▶ _RECORDS PROVIDED_
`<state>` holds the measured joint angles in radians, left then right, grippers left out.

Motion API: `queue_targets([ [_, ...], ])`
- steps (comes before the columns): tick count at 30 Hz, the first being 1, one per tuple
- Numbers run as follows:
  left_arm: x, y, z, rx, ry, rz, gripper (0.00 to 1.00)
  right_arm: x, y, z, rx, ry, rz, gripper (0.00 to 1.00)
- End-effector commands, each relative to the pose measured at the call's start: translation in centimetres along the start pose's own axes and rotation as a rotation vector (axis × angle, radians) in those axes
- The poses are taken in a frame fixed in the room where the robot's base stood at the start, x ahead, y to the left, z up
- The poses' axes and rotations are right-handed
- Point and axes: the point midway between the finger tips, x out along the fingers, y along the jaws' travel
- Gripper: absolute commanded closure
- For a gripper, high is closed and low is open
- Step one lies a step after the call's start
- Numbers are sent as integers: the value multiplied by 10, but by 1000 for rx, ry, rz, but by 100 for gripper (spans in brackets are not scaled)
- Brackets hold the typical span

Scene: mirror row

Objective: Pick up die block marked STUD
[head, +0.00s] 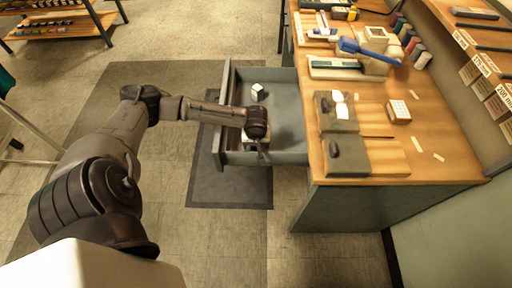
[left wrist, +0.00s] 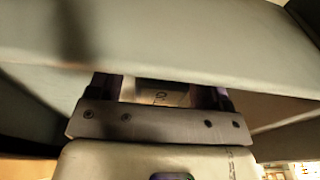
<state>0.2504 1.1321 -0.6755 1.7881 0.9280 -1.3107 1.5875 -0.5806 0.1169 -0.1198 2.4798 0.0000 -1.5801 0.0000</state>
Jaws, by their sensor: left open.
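My left gripper (head: 260,152) points down into the near end of the open grey drawer (head: 287,158). In the left wrist view its two dark fingers (left wrist: 155,92) are apart. A pale block (left wrist: 160,93) with dark lettering shows between them, partly hidden by the gripper body; the lettering is too cut off to read. I cannot tell whether the fingers touch it. A second small white block (head: 258,91) with dark marks lies at the far end of the drawer, its marking too small to read. My right gripper is not in view.
The drawer's walls stand close around my left gripper; one wall (left wrist: 160,40) fills the top of the wrist view. The wooden bench top (head: 375,168) to the right holds grey blocks, a blue-handled tool (head: 365,50) and a white gridded block (head: 398,111). Floor left of the drawer is open.

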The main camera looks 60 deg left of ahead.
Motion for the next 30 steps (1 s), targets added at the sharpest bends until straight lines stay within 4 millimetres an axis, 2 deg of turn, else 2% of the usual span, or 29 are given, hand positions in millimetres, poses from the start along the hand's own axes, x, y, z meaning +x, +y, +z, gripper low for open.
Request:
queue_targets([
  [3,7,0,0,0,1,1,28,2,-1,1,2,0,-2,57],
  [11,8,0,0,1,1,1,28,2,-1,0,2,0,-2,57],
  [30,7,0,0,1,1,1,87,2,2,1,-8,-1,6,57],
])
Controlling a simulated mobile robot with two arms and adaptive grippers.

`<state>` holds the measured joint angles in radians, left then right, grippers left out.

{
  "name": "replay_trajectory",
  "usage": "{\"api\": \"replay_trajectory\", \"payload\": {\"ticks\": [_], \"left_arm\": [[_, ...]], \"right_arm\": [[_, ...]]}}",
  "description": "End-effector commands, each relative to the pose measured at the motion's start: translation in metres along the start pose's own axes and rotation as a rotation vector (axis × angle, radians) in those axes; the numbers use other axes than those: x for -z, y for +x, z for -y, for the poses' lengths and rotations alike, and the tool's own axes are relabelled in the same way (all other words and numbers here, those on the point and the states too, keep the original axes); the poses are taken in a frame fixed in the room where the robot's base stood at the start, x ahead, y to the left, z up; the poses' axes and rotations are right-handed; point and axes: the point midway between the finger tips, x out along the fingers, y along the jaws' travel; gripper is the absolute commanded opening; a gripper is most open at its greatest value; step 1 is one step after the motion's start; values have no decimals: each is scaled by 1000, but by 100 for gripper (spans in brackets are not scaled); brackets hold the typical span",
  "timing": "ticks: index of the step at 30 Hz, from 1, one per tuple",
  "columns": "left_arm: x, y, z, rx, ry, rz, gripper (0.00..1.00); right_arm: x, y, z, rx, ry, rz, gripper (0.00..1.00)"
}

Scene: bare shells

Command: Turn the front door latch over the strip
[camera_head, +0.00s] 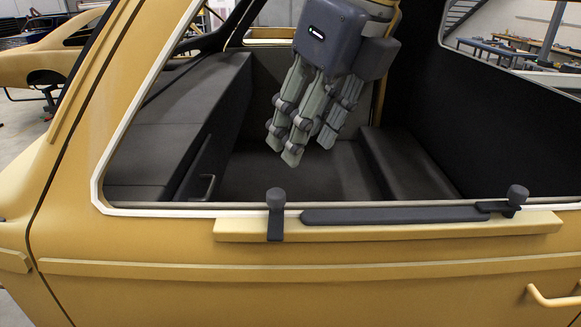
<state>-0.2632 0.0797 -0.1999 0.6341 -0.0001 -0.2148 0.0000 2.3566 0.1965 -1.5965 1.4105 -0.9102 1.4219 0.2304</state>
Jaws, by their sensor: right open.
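A dark strip (395,215) lies along a pale ledge (400,232) on the door, below the window opening. The left latch (275,215) has a round knob and a flat tab that points down across the ledge, just beside the strip's left end and not over it. The right latch (515,199) has a similar knob, and its tab lies sideways towards the strip's right end. My right gripper (305,149) is open and empty, fingers pointing down, in the window opening above and right of the left latch, apart from it. My left gripper is out of view.
The yellow car shell has a pale window frame (118,130) at the left and a door handle (552,297) at the lower right. Inside are a dark dashboard (165,145) and a seat (415,170). The space above the ledge is clear.

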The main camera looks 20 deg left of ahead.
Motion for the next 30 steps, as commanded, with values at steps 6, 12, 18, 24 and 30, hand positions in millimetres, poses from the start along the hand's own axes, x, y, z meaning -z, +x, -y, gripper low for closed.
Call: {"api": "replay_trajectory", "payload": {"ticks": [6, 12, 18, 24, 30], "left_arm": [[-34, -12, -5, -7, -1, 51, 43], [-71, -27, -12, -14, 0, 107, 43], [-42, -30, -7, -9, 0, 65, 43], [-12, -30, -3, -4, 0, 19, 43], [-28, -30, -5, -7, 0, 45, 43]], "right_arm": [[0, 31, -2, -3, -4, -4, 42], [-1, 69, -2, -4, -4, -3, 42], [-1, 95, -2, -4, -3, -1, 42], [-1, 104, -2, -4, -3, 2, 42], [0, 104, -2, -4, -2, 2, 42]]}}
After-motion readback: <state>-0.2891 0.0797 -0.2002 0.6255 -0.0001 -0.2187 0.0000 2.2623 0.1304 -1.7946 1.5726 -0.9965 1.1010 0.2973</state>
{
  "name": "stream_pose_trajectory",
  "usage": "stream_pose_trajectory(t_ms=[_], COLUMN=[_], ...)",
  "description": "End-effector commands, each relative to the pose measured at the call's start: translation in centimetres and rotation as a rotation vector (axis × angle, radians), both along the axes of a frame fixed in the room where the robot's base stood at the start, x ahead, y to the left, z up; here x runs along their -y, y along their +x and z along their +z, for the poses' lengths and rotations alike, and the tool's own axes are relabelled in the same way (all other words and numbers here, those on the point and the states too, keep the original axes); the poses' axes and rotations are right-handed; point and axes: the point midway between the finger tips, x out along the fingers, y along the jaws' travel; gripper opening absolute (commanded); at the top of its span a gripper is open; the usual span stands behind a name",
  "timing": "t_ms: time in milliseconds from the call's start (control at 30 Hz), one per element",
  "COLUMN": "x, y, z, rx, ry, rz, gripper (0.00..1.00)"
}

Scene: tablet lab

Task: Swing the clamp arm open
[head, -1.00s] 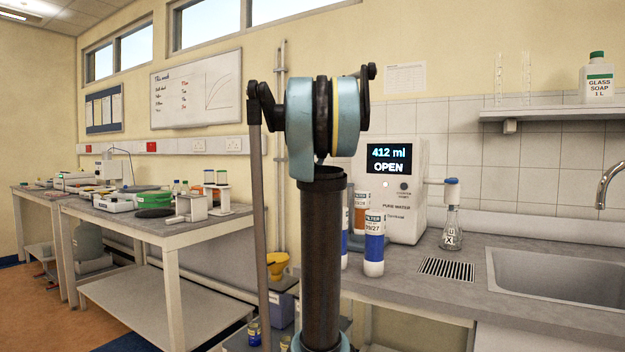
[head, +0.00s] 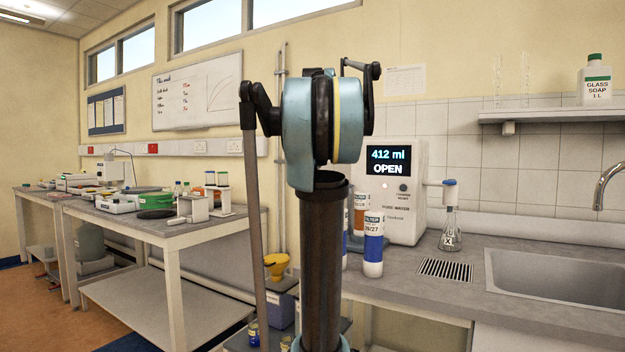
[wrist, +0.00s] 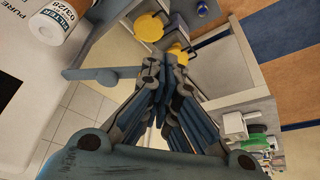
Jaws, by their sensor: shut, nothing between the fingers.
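My gripper (wrist: 163,72) is shut and empty in the wrist view, its fingers pointing up the picture. A grey-blue bar with a rounded end (wrist: 92,75) lies just left of the fingertips. It may be the clamp arm, but I cannot tell for sure, nor whether the fingers touch it. A filter cartridge with an orange band (wrist: 62,27) is at the upper left, beside the white pure-water unit (wrist: 30,75). In the head view the unit (head: 408,215) shows "412 ml OPEN". My own arm hides my gripper and any clamp there.
A blue-banded filter (head: 373,245) stands on the counter in front of the unit. A flask (head: 450,235) stands to its right, near a drain grille (head: 445,270) and the sink (head: 560,275). A yellow funnel-like object (wrist: 148,27) lies beyond the fingertips. A loaded bench (head: 150,225) is at the left.

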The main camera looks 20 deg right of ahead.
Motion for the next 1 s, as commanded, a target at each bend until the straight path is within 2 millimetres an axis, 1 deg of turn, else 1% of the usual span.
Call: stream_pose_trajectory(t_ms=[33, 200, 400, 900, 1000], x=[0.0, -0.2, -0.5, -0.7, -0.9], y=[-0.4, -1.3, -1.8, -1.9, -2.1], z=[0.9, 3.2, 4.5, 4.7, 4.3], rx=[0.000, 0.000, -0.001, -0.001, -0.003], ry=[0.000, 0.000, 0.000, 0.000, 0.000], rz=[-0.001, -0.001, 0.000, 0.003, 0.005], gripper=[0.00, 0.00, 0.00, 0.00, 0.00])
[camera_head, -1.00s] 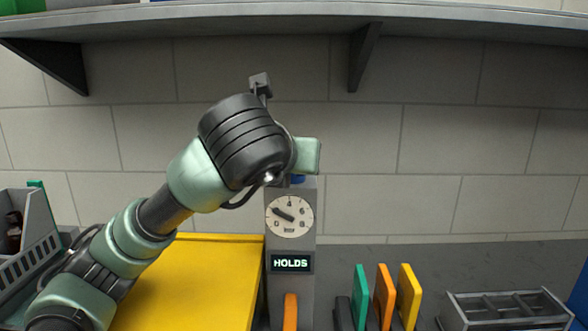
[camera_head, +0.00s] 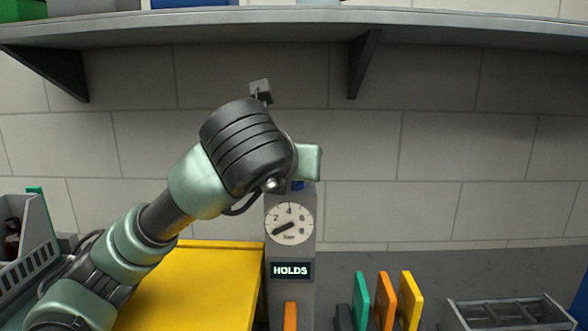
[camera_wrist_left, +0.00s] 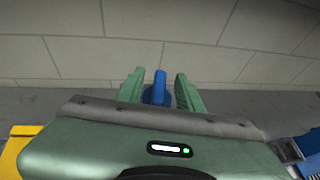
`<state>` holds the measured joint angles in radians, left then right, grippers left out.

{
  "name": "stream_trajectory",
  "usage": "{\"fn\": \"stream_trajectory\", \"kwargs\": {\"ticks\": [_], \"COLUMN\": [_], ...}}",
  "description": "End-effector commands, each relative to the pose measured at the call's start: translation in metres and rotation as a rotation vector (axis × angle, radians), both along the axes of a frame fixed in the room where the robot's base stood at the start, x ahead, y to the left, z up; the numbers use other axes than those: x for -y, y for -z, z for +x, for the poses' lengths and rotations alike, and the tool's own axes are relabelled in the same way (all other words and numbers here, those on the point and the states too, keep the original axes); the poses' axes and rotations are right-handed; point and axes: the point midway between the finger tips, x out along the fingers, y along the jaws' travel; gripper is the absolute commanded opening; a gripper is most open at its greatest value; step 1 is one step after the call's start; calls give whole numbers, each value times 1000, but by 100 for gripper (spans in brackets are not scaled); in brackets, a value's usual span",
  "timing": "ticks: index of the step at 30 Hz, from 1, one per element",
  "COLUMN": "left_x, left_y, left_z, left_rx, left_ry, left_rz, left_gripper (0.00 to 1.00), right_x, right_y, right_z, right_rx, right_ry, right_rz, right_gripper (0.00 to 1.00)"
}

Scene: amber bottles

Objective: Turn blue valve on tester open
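The tester (camera_head: 308,248) is a grey column with a round white dial (camera_head: 289,223) and a small screen reading HOLDS (camera_head: 291,270). The dial's needle points to the lower left, near the bottom of the scale. The blue valve (camera_head: 298,185) is on top, mostly hidden by my left arm in the head view. In the left wrist view, the blue valve's handle (camera_wrist_left: 160,86) stands between the green fingers of my left gripper (camera_wrist_left: 161,82). The fingers are apart, with a gap visible on each side of the handle. My right gripper is not in view.
A yellow box (camera_head: 205,280) stands left of the tester. Green (camera_head: 361,300), orange (camera_head: 385,300) and yellow (camera_head: 410,298) upright pieces stand to the right, before a grey rack (camera_head: 510,312). A shelf (camera_head: 230,30) hangs above my arm.

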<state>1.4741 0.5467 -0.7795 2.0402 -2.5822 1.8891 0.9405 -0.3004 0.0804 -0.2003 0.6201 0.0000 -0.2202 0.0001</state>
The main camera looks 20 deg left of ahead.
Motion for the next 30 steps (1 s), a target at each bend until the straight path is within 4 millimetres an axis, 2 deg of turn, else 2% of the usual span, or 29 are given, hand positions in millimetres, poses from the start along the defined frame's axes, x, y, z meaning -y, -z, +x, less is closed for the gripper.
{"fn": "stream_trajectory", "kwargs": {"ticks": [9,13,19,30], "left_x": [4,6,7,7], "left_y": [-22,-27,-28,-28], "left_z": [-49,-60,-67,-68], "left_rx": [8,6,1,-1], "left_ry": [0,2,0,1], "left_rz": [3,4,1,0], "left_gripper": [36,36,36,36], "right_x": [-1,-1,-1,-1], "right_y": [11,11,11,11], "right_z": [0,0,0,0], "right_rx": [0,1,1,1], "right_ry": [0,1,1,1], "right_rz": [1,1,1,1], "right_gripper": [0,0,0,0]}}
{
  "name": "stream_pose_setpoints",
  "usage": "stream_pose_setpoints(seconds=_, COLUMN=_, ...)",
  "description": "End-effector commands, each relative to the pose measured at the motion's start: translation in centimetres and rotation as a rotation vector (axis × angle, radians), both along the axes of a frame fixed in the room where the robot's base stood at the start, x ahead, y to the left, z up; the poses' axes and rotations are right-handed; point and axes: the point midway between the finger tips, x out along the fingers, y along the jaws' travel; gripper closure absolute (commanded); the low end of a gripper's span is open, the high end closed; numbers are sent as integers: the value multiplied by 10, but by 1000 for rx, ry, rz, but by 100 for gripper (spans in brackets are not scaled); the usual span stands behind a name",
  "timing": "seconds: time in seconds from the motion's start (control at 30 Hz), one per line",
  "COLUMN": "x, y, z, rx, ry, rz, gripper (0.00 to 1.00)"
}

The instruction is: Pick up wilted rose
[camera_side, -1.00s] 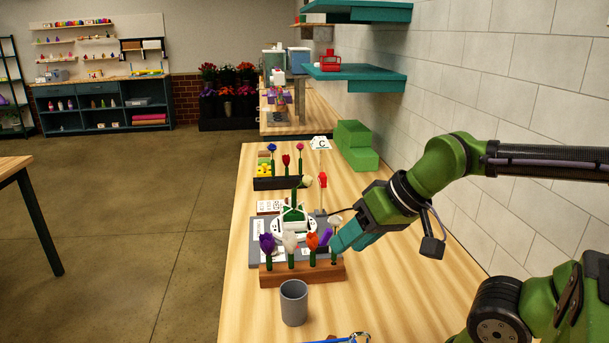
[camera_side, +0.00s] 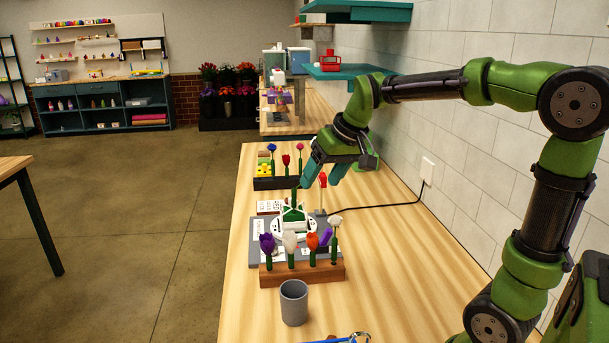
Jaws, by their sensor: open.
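My gripper (camera_side: 319,185) is open, its teal fingers pointing down over the far middle of the bench. A small red bloom (camera_side: 323,180) shows between the fingers; I cannot tell whether it is the wilted rose or whether the fingers touch it. A red flower (camera_side: 286,160) stands upright in the dark far rack (camera_side: 275,184), between a blue flower (camera_side: 272,148) and a pink one (camera_side: 300,148). The near wooden rack (camera_side: 300,273) holds a purple, a white and an orange flower, and a pale flower (camera_side: 335,222) at its right end.
A white fixture with green parts (camera_side: 293,222) stands on a grey board behind the wooden rack. A grey cup (camera_side: 294,303) is in front. A black cable (camera_side: 385,205) crosses to the wall. A teal shelf (camera_side: 345,72) hangs near my arm. The bench's right front is clear.

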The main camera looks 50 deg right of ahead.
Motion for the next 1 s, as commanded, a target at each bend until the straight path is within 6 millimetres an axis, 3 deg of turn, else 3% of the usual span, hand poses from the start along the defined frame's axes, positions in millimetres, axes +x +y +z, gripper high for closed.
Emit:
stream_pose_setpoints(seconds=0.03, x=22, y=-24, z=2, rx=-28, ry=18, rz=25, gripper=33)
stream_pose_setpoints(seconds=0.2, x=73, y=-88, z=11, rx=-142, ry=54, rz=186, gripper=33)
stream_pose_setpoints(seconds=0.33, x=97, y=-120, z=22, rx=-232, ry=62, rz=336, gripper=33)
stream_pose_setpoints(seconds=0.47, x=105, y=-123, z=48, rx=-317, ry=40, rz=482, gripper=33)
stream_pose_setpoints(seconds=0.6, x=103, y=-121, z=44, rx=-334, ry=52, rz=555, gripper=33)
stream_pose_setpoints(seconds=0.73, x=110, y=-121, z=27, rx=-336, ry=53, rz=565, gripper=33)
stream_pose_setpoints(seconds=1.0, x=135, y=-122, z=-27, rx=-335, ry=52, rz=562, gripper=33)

▶ _EXERCISE_
Skip the pictures and repeat, word for word, the lines from the one containing "- Brackets hold the typical span" to the one containing "<state>0.2504 1.1321 -0.6755", keeping both of those lines.

▶ _TASK OUTPUT_
- Brackets hold the typical span

Scene: mirror row

Objective: Pick up die block marked STUD
[head, +0.00s] 
[left wrist, +0.00s] 
<state>0.2504 1.1321 -0.6755 1.7881 0.9280 -1.3107 1.5875 -0.5806 0.1169 -0.1198 2.4798 0.0000 -1.5801 0.0000</state>

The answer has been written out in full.